Okeke argues that trigger warnings can help students find their voice in a classroom. That’s why Cornell Philosophy Prof Kate Manne uses them.
KATE MANNE: A trigger warning is, for me, as simple as a one- sentence heads-up in an email to students, saying, this week's reading contains maybe a graphic description of a sexual assault or a description of active military combat, something along those lines. And I should add, I teach Feminist Philosophy, so a lot of the material that I cover is on misogyny and topics like mass rapes during genocide. So a lot of people who teach wouldn't have any reason to use them, allowing students to have the relevant sensitivities to prepare themselves for those sorts of discussion.
BROOKE GLADSTONE: You expect in a class of 200 there might be some traumatized people in there. Maybe they shouldn't be taking that class.
KATE MANNE: The current evidence suggests that perhaps as many as one in five students will be sexually assaulted while on campus, so we would be potentially ruling out a lot of people from discussions of sexual assault who might have the most reason to engage in them, if they didn't feel comfortable coming into class ready to confront these harrowing topics. People have real bodies, real memories, real histories. People don’t come into the university necessarily shiny and new. Not everyone is able to dive into every topic with complete equanimity, but that doesn't mean we can't talk about it. We have to.
BROOKE GLADSTONE: And you haven't noticed people skipping out from your classes with a note from their doctor?
KATE MANNE: No, that just hasn't come up. The key really is to think about trigger warnings as preparation for people to engage rationally, calmly and fully with the material. They’re not designed to foster avoidance. The people who I happen to know in my classes have had the relevant traumatic experiences, sometimes recently, will often thank me, not just for providing trigger warnings but for bringing up subjects that they want discussed because they've been there.
BROOKE GLADSTONE: Mm. Obviously, you've heard the opponents of trigger warnings suggest that this is just more coddling for a generation that's already been coddled practically into paralysis.
KATE MANNE: Mm-hmm. [AFFIRMATIVE]
BROOKE GLADSTONE: I just wonder whether, by saying, take care over this section you're going to do, you’re putting redlines and exclamation points and you just give a reason for students to be censorious.

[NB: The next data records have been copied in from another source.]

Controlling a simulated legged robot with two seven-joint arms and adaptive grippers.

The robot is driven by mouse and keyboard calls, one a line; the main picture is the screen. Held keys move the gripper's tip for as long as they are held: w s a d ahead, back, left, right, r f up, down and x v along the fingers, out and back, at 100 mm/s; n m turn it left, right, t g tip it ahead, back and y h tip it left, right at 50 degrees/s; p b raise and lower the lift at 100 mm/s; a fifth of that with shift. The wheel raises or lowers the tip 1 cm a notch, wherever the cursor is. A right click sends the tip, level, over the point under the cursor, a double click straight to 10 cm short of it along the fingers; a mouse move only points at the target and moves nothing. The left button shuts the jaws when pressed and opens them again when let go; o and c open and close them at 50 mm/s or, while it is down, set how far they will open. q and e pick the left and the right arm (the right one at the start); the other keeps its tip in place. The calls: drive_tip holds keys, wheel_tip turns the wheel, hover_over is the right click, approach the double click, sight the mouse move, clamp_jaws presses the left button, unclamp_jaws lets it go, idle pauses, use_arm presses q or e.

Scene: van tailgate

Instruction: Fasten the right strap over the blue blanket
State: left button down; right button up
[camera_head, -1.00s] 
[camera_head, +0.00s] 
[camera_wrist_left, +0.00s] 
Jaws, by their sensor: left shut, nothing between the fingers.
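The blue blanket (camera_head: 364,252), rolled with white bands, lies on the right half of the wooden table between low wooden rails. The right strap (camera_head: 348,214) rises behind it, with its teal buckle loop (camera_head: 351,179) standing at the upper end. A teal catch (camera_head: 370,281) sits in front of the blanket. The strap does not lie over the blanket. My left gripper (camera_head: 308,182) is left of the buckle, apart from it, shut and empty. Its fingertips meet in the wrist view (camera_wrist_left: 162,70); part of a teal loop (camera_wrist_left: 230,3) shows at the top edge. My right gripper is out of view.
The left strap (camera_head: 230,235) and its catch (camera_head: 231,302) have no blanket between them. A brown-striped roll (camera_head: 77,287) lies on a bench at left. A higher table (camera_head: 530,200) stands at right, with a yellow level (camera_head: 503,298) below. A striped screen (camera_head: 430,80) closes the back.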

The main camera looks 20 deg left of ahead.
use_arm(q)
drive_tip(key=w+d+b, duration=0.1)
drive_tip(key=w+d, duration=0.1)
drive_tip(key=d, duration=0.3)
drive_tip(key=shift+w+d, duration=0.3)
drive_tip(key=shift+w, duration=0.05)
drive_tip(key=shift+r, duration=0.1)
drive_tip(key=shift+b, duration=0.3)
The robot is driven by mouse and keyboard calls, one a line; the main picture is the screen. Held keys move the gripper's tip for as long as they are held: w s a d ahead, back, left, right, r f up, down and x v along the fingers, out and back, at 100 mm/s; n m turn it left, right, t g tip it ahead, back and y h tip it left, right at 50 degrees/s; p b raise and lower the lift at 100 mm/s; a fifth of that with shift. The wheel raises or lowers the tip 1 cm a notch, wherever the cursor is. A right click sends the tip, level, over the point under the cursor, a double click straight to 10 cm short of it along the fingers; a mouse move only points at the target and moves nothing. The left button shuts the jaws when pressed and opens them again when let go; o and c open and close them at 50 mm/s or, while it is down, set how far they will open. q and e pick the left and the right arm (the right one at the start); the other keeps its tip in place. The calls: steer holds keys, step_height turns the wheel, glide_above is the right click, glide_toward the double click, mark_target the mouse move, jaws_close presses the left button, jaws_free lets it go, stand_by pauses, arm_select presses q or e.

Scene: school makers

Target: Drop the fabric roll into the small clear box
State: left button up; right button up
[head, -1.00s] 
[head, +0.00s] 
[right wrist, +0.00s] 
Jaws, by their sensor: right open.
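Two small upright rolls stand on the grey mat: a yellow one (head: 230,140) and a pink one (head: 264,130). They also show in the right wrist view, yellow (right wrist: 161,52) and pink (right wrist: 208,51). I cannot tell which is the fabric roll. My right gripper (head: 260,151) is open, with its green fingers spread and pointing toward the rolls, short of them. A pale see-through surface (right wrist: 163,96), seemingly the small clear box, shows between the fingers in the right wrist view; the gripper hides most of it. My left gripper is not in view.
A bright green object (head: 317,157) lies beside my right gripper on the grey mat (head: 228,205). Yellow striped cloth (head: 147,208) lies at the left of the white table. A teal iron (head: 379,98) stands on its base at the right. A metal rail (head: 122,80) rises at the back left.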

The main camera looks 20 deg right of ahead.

KATE MANNE: Mm, I mean, the reason I give trigger warnings is I'm teaching material that traditionally people have been protected from in the academy. There is very little discussion, say, of misogyny and sexual assault in Philosophy until feminist philosophers began to introduce those topics. So it's not obvious to me that this is really about coddling, so much as that’s an expression of resentment to extending basic consideration and kindness to people when, in fact, new and more challenging topics are under discussion.
BROOKE GLADSTONE: The weird thing is that the banner of academic freedom has been picked up by both sides of this discussion.
KATE MANNE: Yeah.
BROOKE GLADSTONE: What I see is the creation of an environment where it is the professors that are being curtailed in their speech.
KATE MANNE: Yeah, I mean, I think a lot of people who historically have been very privileged are feeling unfree because members of historically subordinated groups are freer to morally criticize their statements.
BROOKE GLADSTONE: Professors want to be safe too.
KATE MANNE: [LAUGHS] Yeah, I think there is a fair amount of wanting to be coddled from moral criticisms that hurt. But that’s what we have to learn to do. We have to learn to sometimes think, you know what, I put that badly, I feel ashamed. Now I have to pick my head up, apologize and keep teaching.
BROOKE GLADSTONE: Can you see a scenario in which trigger warnings could narrow academic freedom?
KATE MANNE: Yeah. I mean, I think we have to be very careful about the possibility of trigger warnings becoming mandatory and it being top-down on the part of the administration. That would clearly infringe on academic freedom, and I would be the first to be up in arms about it. What I am in favor of is student-led, bottom-up requests for trigger warnings.
BROOKE GLADSTONE: You want the kids to run the university?
KATE MANNE: [LAUGHS] I want my students personally to be comfortable challenging me, and I think that's hard. I know how hard it is to challenge authority figures of any kind, and I do want students to be able, in a respectful, civil way, to say, actually, that was a really problematic way to approach this material, because that's what it means to have an egalitarian approach to education.
BROOKE GLADSTONE: And is that automatically a good thing?
KATE MANNE: There are certainly differences in expertise. I'm not saying that I don't have intellectual authority in lots of ways in the classroom, because that's why I’m there. But there’s a difference between intellectual authority and moral authority. And, in some ways, students of mine who are not white, say, will have moral and political authority with respect to issues of race, and I should be listening.
BROOKE GLADSTONE: Kate, thank you very much.
KATE MANNE: Thank you so much for having me on.
BROOKE GLADSTONE: Kate Manne teaches Philosophy at Cornell.